Avoir cinq ans de retard peut ne pas sembler si grave, mais SMIC a eu cinq ans de retard sur TSMC depuis sa fondation il y a vingt ans, et a toujours eu des revenus représentant environ un dixième de ceux de TSMC. Il s’agit essentiellement d’une entreprise d’État mal gérée, avec des problèmes persistants en matière de technologie et de ressources humaines, mais elle a réussi à s’accrocher à une niche stable. Avec un chiffre d’affaires de 3,9 milliards de dollars US, elle se classe au cinquième rang derrière TSMC (46 milliards de dollars US), UMC, Samsung et GlobalFoundries ; au cours des cinq dernières années, Samsung a connu une croissance beaucoup plus rapide.

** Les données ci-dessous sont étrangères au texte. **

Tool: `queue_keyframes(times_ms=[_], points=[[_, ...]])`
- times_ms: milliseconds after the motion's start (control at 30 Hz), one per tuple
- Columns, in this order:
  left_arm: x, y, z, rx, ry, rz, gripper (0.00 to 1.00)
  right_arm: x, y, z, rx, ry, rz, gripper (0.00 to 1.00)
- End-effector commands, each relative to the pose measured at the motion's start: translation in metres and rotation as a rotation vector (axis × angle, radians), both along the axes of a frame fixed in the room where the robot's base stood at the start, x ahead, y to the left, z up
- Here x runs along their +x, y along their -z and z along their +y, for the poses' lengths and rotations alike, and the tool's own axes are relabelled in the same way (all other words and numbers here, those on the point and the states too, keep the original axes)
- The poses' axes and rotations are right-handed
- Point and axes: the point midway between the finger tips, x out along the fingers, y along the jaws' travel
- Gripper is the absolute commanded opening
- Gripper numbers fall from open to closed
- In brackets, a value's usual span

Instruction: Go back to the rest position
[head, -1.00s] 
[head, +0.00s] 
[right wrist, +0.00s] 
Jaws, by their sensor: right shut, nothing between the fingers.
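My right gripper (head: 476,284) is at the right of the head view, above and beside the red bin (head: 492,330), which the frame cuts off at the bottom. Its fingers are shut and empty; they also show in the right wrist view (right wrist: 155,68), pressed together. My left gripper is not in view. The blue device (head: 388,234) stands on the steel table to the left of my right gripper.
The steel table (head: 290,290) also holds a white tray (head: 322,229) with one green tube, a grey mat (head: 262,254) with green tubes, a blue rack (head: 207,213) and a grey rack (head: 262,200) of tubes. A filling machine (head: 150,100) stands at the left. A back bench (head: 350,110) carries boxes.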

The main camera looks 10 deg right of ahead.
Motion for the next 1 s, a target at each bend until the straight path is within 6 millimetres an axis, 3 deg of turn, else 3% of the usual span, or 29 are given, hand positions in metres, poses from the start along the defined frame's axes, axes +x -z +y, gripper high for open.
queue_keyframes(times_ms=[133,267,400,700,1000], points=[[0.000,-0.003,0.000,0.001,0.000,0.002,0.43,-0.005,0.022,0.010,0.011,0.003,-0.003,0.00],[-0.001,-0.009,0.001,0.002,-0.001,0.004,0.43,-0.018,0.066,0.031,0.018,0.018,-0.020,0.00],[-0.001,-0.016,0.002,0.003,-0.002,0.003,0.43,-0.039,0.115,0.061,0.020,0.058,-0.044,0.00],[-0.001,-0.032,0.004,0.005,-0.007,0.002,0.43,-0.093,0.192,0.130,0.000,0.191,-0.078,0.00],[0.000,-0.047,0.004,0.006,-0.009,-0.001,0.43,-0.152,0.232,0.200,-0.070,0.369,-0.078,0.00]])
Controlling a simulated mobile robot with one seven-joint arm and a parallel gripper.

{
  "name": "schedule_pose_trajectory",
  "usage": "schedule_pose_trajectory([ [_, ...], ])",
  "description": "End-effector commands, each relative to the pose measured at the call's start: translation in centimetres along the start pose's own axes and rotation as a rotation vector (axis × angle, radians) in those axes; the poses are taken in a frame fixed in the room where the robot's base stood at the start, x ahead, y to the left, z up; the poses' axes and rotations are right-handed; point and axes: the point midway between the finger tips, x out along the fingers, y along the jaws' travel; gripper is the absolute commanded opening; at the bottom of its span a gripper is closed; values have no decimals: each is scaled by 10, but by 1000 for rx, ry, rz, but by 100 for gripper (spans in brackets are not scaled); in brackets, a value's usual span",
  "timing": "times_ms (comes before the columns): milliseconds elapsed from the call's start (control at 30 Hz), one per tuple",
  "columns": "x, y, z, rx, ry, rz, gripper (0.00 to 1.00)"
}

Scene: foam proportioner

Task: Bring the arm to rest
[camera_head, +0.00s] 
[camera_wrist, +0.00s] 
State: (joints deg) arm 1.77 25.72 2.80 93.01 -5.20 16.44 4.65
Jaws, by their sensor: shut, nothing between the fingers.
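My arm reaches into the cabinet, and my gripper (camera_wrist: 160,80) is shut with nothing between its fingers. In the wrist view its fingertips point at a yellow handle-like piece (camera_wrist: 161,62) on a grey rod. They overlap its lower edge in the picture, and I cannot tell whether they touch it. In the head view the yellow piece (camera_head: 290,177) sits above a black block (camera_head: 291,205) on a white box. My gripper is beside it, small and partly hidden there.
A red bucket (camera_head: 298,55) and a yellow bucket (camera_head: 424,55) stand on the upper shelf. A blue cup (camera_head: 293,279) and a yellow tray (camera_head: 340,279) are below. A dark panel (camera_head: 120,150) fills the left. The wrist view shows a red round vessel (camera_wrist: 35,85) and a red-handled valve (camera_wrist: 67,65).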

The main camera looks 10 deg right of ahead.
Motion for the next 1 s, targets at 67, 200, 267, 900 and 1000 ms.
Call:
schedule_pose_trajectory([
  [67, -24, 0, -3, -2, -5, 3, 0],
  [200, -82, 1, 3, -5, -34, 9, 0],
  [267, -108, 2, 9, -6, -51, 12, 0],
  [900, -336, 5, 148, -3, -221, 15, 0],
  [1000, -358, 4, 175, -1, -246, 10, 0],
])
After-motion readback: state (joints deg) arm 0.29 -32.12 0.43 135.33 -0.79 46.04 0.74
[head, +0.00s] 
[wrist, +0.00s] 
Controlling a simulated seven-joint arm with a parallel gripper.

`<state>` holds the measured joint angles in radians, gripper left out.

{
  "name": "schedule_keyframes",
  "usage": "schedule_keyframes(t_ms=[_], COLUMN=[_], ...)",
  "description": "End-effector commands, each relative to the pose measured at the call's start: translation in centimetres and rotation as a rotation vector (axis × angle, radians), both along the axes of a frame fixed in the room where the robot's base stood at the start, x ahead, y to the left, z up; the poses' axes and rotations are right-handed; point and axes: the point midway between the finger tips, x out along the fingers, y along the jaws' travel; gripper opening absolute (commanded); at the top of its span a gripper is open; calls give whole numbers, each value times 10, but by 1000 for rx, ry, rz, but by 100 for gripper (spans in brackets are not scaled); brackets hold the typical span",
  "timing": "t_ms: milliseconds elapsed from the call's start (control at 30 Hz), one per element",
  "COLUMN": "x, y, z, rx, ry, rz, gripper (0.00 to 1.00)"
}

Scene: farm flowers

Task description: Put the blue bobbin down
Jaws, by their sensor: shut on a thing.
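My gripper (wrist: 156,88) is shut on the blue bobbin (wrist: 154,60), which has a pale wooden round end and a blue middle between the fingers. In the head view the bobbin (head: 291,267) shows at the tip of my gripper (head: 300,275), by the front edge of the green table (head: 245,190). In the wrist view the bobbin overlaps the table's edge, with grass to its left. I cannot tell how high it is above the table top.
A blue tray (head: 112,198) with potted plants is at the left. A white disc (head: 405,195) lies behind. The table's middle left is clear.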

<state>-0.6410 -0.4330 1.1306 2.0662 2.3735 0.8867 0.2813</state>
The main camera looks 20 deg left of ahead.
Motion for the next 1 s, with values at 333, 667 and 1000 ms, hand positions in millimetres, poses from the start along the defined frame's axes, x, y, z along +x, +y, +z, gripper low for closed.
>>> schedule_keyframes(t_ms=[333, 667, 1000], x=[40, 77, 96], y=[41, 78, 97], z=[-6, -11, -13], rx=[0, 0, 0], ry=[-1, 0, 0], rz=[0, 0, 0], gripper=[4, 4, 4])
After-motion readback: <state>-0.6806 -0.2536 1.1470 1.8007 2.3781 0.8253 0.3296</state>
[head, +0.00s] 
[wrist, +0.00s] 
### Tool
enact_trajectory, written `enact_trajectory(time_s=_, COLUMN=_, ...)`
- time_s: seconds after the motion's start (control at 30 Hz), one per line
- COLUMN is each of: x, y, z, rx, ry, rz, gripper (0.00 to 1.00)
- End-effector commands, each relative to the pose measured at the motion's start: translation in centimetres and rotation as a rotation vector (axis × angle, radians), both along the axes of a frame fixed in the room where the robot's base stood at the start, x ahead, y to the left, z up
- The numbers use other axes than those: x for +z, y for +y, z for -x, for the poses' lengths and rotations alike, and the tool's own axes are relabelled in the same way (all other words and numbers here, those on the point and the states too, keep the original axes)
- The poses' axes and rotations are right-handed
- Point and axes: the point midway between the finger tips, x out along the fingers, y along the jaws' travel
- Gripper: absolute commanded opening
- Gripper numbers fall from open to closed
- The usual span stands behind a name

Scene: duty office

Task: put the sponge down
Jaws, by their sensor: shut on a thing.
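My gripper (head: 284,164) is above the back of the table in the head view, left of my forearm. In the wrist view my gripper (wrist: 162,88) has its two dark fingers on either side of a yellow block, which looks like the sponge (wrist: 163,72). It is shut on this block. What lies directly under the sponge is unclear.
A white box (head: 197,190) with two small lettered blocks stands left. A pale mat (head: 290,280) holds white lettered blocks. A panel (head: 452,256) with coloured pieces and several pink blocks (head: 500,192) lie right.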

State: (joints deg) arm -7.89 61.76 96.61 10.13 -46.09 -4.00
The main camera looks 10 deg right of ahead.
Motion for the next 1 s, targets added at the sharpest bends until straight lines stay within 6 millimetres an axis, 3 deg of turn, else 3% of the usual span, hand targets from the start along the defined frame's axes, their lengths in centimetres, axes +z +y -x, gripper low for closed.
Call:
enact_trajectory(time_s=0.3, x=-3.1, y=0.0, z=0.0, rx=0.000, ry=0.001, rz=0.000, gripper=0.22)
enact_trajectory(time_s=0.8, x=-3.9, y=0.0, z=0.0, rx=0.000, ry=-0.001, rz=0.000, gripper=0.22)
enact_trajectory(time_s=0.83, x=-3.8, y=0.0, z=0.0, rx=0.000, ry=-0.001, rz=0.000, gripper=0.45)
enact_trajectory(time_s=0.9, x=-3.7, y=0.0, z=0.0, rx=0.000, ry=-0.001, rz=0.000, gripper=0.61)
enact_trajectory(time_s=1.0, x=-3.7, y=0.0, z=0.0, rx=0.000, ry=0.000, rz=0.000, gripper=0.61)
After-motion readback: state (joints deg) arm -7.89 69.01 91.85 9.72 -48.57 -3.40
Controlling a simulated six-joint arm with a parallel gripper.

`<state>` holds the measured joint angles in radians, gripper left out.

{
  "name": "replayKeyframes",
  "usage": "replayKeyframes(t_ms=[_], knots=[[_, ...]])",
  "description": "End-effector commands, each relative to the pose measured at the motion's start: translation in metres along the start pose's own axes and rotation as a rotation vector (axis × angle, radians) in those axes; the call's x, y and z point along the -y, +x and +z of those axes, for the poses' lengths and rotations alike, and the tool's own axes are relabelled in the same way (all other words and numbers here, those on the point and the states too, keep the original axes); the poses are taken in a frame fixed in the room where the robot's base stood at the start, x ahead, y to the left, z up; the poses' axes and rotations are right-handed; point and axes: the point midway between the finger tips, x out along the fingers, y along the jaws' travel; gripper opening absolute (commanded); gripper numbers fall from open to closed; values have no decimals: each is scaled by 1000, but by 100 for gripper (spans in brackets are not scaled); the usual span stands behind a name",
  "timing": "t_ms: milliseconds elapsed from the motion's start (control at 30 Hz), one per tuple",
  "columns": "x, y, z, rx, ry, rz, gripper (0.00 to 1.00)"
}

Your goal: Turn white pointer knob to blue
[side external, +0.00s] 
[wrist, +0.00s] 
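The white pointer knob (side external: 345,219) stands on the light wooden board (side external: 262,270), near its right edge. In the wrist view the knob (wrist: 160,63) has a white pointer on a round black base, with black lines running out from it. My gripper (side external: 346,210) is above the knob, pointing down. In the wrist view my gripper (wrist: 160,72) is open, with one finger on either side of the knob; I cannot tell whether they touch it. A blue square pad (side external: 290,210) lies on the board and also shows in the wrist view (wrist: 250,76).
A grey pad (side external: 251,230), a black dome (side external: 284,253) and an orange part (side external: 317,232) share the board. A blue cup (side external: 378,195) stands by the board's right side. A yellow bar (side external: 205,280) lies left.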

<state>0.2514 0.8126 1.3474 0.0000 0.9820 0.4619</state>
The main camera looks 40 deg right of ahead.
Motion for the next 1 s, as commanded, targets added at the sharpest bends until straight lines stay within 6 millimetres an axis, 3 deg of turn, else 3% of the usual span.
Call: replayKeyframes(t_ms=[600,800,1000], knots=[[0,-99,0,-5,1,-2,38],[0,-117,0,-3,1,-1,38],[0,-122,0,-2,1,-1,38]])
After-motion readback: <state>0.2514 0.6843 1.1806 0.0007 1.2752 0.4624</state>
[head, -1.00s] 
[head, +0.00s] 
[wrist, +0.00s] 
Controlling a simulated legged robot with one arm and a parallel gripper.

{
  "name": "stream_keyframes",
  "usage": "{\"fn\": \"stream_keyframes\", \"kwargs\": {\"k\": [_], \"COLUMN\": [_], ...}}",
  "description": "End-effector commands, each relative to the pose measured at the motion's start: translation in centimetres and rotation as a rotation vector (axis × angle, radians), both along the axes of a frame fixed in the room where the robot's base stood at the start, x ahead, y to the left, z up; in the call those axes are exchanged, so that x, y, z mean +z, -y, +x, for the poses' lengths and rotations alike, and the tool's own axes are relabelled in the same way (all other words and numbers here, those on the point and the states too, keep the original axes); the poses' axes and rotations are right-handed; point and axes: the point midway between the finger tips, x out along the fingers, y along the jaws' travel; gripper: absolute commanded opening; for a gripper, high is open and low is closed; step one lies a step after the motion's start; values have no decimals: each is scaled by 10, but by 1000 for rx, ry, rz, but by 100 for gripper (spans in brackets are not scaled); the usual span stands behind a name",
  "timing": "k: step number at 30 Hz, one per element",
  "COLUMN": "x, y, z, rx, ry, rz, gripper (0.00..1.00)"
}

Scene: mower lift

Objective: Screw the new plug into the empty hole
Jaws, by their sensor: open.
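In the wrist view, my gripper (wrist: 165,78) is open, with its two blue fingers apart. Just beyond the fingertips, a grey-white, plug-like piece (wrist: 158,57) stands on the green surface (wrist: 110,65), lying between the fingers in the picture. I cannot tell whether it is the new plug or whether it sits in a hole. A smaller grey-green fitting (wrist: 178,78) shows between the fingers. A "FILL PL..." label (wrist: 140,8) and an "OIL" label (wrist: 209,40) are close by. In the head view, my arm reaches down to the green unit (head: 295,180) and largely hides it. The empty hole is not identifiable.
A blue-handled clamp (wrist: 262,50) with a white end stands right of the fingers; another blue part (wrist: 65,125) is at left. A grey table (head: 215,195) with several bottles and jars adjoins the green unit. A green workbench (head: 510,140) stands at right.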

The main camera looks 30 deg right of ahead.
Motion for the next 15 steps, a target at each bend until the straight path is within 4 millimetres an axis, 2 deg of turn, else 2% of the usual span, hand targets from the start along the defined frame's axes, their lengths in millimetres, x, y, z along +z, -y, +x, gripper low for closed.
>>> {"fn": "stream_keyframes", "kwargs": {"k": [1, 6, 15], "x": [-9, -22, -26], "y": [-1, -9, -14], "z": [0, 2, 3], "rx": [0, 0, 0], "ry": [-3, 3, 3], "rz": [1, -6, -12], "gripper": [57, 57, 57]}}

SMIC n’est pas en mesure de traiter les puces les plus sophistiquées conçues par des entreprises chinoises comme HiSilicon et, depuis 2010, elle a vu sa part du marché national de la fonderie passer de 30 % à 20 %, perdant principalement au profit de TSMC.
Équipements et matériaux
Pour se rapprocher de l’autonomie en matière de semi-conducteurs, la Chine devra trouver le moyen de produire les équipements et les matériaux nécessaires à la fabrication des puces. Ce panier comprend les logiciels EDA nécessaires à la conception des puces, les équipements spécialisés qui effectuent les étapes de dépôt, de lithographie, de gravure, d’implantation ionique et de contrôle des processus qui transforment une tranche de silicium en puces utilisables, ainsi que les produits chimiques spécialisés, les gaz et autres matériaux utilisés à différentes étapes du processus.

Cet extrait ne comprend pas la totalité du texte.